One fan bought late tickets for Spain versus Finland at Stadium MK on Friday, but due to apparent high demand his group was not able to sit together. In the event, the attendance of 16,819 was impressive, but the ground was only just over half full.

‘Just bought some for MK Dons… showed about 90% full, and automatically split 5 of us up into a 2 and a 3,’ said the supporter.

‘I really hope it is not a repeat (or a rehash) of the FIFA cock-up during the World Cup in France; the wish to talk about seats sold > actually properly listing the tickets?’ said Chris Shoop-Worrall, a media lecturer at the University of Sheffield, writing on the social media platform.

The lack of people in some areas of the grounds has also reopened the debate about stadium selection.

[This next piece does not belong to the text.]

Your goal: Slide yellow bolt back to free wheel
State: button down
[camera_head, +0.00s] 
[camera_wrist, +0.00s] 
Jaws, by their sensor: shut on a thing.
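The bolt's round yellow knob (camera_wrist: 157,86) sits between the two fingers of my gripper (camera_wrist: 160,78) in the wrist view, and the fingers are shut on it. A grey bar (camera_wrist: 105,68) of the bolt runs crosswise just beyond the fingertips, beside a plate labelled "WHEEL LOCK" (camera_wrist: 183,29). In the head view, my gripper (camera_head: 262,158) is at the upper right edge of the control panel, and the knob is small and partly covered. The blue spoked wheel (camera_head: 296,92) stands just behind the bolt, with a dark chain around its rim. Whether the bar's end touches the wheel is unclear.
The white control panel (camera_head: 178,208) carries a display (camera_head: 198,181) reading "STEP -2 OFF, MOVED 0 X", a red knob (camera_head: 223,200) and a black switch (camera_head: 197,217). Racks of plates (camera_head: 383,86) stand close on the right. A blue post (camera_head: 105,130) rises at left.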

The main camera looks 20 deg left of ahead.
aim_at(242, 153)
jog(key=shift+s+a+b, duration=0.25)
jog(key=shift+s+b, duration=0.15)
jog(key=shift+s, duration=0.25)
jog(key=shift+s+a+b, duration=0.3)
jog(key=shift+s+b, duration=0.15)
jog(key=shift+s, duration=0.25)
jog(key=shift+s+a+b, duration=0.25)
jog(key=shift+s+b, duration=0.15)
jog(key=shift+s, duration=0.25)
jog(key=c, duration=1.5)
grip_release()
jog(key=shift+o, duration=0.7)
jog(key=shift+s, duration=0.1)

‘Looks like #Euro2022 matches are being massively undersold,’ said Chris Jones on Twitter. ‘Swathes of empty seats are such a bad look.’

"Every match that I've watched so far at the Women's Euros has genuinely been pretty entertaining. However, playing at large, half-filled stadiums was definitely a bad business decision. Better to have smaller, sold out stadiums than large ones with empty seats."

@KAY32SO on Twitter

Prior to the competition, there were complaints about the size of some venues, with the Manchester City Academy Stadium being highlighted because it has a reduced capacity of only 4,400.

It has been chosen as a venue for Iceland’s matches with Belgium and Italy, which led Icelandic midfielder Sara Bjork Gunnarsdottir to claim in April the decision was ‘disrespecting women’s football’.

When Iceland drew with Belgium 1-1 at the Academy Stadium on Sunday, the attendance was given as 3,859, which included an estimated 2,000 Icelandic fans, but it was still below capacity.

The i newspaper has highlighted a number of matches where the actual attendance has fallen well short of the ticket availability indicated on UEFA ticketing portal.

One of them was the second game of the tournament, when Norway played Northern Ireland at the St Mary’s Stadium in Southampton.

The UEFA portal prior to the game, which Norway won 4-1, suggested the majority of the 32,000-capacity stadium was unavailable, but in fact the attendance was just 9,146 with large sections completely devoid of spectators.

Fans took to social media again last night to point out the empty seats at the New York Stadium in Rotherham, where France demolished Italy 5-1 in front of 8,541 spectators.

‘Sad seeing lots of empty seats at the New York stadium in Rotherham tonight for France v Italy,’ one fan, who uses the handle Social MediaJon1, wrote on Twitter. ‘This match should be a sell out.’

The stadium holds more than 12,000 spectators.

At Bramall Lane, in Sheffield, on Saturday, the Netherlands took on Sweden. Again, the UEFA website left the impression of a virtual sell out of another 32,000-capacity stadium, with only a small cluster of seats appearing to be on sale in one corner of the venue, but the actual attendance was logged at 21,342.

The crowd figure was still impressive, however, since it was another record, being the most fans ever at a game at the women’s Euros not involving the host nation, other than a final.

UEFA point out that the tournament is still expected to outstrip anything that has gone before.

It should more than double the 247,041 attendance at the previous Women’s Euros in the Netherlands in 2017.

More than 150,000 fans have attended the first eight group matches in England. In the Netherlands, the average attendance, prior to the final, was just over 7,000. So far, 18,777 have showed up to each game on average.